The London-based bank reported an 84 percent plunge in underlying profit in 2015, but took a $1.8 billion restructuring charge, part of the $3 billion in restructuring charges it had announced in November last year. Since then, the firm has shed about $20 billion in risky assets, axed 7,000 jobs worldwide and ruled out annual incentives for its executive directors.
However, Winters warned that China’s financial uncertainties and volatility in commodity prices could dampen the bank’s recovery. “Given the current market conditions and the early stage of implementation of the strategy, we expect the financial performance of the Group to remain subdued during 2016,” he said in the results statement Tuesday.
The bank, which has long focused on emerging markets, also saw a spike in loan impairments in 2015 — up 87 percent to $4billion — due to falling commodity prices and deterioration in financial markets in India.
Standard Chartered, which had focused on expanding its assets rapidly to drive revenue under former CEO Peter Sands, was left riddled with bad loans when the commodity market crashed and growth stalled from China to India last year. With assets peaking at $726 billion at the end of 2014, Winters, 54, has been slashing the bank’s balance sheet, restructuring more than $100 billion Risk Weighted Assets in Asia, the Middle East and Africa after Sands was ousted in February last year.

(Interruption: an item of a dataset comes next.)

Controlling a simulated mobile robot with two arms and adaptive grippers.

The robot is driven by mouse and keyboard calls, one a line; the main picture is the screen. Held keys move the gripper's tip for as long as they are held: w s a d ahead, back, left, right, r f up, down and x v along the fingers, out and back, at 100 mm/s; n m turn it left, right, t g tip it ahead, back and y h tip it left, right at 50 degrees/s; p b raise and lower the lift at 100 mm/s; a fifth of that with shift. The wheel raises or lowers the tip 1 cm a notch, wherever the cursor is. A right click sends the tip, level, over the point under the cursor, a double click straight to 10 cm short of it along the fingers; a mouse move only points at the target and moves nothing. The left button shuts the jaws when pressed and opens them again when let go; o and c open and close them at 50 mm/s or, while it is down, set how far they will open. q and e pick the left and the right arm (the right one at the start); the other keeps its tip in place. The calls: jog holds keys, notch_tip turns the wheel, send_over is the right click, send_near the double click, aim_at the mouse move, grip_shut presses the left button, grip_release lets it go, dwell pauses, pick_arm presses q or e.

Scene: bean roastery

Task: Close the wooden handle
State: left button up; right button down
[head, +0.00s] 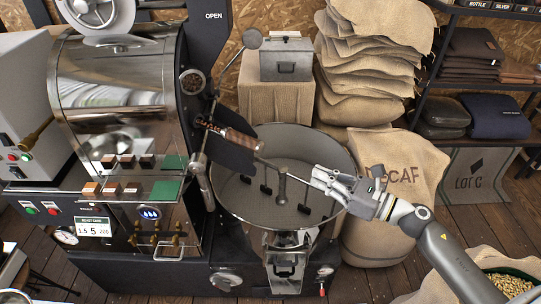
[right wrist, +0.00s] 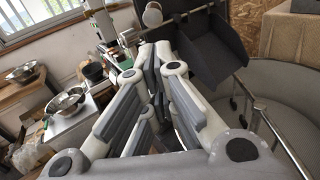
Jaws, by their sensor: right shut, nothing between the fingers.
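A dark-brown wooden handle (head: 232,137) shows in the head view, at the dark chute (head: 228,152) on the front of the roaster, above the left part of the round cooling bin. My right gripper (head: 318,178) is over the right side of the bin, to the right of the handle and apart from it. It is shut and empty. In the right wrist view its fingers (right wrist: 155,65) come together below and left of the dark chute (right wrist: 215,45). I cannot make out the wooden handle there. My left gripper is in neither view.
The round metal cooling bin (head: 341,165) has stirring arms inside and a rod across its top near my gripper. The roaster drum (head: 110,85) stands left. A metal box (head: 287,62) sits behind the bin. Stacked sacks (head: 365,85) and a DECAF sack (head: 400,205) stand right.

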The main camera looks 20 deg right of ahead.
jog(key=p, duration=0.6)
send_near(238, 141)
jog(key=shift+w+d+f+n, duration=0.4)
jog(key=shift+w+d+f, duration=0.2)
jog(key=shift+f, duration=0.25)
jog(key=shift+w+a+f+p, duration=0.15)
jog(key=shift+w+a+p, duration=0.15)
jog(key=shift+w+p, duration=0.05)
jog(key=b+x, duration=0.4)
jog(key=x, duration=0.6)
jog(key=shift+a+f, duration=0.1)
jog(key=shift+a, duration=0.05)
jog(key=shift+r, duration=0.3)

In 2015, the lender’s revenue fell 15 percent to $15.4 billion, falling short of analysts’ estimates of $15.9 billion cited in a Bloomberg poll. Common equity Tier 1 capital ratio, a measure of a bank’s financial strength, fell to 12.6 percent from 13.1 percent as of Sept. 30.
Shares of the London-based bank plunged as much as 12 percent in early morning trade before settling down 5.98 percent at 5:39 a.m. EST. The bank's shares have fallen 22 percent so far this year, amid a broader 20 percent drop in European bank stocks, according to Reuters.
"We will continue to take the necessary and sometimes painful actions to reposition the group for returns and disciplined growth," Winters said Tuesday.